Dedicado a Vasconcelos,
gran pensador, pedagogo
y político mejicano.

En los principales centros políticos europeos y en muchos cenáculos de la gente intelectual más calificada del Viejo Continente hemos recogido la personal impresión de que Méjico (sus problemas y sus hombres, su vida y sus designios) despierta un interés extraordinario, excepcional. Nuestras aficiones y nuestras amistades nos llevan todos los años a visitar Francia, en Bélgica y en Suiza hombres e instituciones que siguen con despierto y creciente afán la marcha de los sucesos y el desenvolvimiento de las fuerzas que pueden influir de un modo más eficaz y directo en los destinos de los pueblos, en los nuevos rumbos que se advierten en la comunidad internacional.
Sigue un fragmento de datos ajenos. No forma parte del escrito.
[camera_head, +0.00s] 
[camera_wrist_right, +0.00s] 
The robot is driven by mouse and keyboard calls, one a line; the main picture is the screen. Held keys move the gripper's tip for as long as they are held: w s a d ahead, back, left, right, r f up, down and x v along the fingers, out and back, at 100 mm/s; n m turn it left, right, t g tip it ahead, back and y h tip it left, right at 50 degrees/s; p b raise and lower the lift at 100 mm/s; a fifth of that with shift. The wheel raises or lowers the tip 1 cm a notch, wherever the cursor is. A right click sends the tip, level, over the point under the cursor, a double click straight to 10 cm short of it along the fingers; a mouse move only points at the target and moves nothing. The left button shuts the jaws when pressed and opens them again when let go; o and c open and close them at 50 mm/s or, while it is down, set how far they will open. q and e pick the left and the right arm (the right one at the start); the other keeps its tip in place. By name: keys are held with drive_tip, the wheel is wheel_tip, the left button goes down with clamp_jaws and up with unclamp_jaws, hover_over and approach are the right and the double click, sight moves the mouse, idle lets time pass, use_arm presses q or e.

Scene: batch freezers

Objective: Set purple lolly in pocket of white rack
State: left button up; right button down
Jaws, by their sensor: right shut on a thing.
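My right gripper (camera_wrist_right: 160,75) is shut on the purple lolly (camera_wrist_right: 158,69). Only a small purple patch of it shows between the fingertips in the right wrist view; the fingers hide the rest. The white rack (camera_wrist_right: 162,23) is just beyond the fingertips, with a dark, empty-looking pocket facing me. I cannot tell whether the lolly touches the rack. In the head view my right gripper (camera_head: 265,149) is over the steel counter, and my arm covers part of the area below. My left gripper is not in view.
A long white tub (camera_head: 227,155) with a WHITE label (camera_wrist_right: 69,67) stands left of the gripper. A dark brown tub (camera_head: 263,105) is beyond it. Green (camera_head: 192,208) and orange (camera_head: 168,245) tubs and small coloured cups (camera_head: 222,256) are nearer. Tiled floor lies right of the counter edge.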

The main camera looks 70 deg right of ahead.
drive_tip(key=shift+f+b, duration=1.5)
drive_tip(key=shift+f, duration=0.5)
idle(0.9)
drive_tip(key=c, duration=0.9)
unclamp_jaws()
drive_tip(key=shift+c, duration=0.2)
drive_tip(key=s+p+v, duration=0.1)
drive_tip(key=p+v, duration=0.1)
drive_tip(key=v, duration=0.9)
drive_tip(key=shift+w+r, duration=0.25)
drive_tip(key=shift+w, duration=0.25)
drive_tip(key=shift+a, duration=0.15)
Méjico atrae las miradas de los hombres más calificados y perspicuos de la política, del periodismo, de la cátedra en los países de Europa.

Esta especial predilección que no tardará, tengo de ello la certidumbre, en concretarse en acaecimientos y actitudes de simpatía y apoyo al gran pueblo hermano, se manifiesta hoy, en esa efusiva y grata acogida que merecen las informaciones, los datos, las noticias de los actos iniciales de los primeros pasos que en su marcha está dando el nuevo presidente Calles y los que con él colaboran en las difíciles, delicadas y graves tareas de gobierno. Entre nosotros la presencia de Vasconcelos, el gran pensador, suscita admiraciones fervorosas y entusiasmos crecientes.

Lo que de Europa decimos cuando nos situamos en España adquiere caracteres de un relieve sin igual. En estas horas tan propicias para el afianzamiento del hispano-americanismo, que invade todas las zonas del pensamiento español, no hay pueblo de América que produzca una tan intensa sugestión sobre los espíritus selectos de nuestro terruño como la que, fortificándose de hora en hora, Méjico despierta.

No me refiero, claro es, al gran público. Aludo especialmente a los hombres de altura, a la generación de profesores y periodistas que hoy tienen sobre sí la responsabilidad de empeño tan grave como el de formar la conciencia moral e intelectual de la España futura. Hombres todos ellos de una honestidad y de un saber que les asegura la estimación y el respeto del país entero, aún siendo en su mayoría gentes de espíritu muy radical y de ideas profundas, lealmente liberales y democráticas.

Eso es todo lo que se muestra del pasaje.